> STATED GOAL
List the lines of this listing that hold the word "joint".
--------------------
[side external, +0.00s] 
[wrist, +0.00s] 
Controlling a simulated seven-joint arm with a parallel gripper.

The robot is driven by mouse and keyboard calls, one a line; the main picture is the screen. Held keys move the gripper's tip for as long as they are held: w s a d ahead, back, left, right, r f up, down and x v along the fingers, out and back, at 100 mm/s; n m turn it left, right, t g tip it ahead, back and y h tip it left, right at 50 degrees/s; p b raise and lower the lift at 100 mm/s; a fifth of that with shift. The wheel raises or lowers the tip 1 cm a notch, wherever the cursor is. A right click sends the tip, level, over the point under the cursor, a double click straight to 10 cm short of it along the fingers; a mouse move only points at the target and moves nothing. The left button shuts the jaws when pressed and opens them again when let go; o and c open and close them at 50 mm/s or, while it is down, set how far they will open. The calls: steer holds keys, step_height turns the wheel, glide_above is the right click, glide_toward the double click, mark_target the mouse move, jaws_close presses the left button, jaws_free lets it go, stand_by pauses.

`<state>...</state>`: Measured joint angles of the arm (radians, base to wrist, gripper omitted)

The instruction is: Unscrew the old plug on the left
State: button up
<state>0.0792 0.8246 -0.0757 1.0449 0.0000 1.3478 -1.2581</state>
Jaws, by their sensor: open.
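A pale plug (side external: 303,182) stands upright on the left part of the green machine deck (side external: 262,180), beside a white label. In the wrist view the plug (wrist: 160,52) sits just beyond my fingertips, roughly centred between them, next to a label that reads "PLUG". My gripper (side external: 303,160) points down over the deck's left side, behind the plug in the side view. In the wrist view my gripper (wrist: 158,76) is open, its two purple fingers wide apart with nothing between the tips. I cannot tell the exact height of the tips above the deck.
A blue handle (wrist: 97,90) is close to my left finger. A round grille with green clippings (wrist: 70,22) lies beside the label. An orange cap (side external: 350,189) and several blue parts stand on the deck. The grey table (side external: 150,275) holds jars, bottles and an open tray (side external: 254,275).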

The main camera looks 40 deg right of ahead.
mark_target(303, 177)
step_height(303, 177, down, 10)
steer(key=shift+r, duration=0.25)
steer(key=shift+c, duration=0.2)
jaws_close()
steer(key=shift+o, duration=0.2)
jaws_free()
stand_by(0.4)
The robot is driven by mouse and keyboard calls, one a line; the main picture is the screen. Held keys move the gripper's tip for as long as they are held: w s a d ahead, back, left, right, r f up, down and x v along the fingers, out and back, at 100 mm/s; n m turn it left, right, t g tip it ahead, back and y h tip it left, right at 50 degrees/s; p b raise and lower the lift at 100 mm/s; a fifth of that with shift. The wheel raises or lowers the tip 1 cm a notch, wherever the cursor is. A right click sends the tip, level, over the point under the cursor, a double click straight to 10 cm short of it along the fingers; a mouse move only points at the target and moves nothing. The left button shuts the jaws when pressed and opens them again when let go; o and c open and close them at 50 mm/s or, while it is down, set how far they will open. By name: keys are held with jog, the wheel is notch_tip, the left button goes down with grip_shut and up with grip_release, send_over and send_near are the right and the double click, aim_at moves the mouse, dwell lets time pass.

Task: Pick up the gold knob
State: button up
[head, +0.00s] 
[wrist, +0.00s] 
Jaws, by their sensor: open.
--------------------
> TASK RESPONSE
Controlling a simulated seven-joint arm with a parallel gripper.
`<state>...</state>`: Measured joint angles of the arm (radians, base to wrist, gripper omitted)

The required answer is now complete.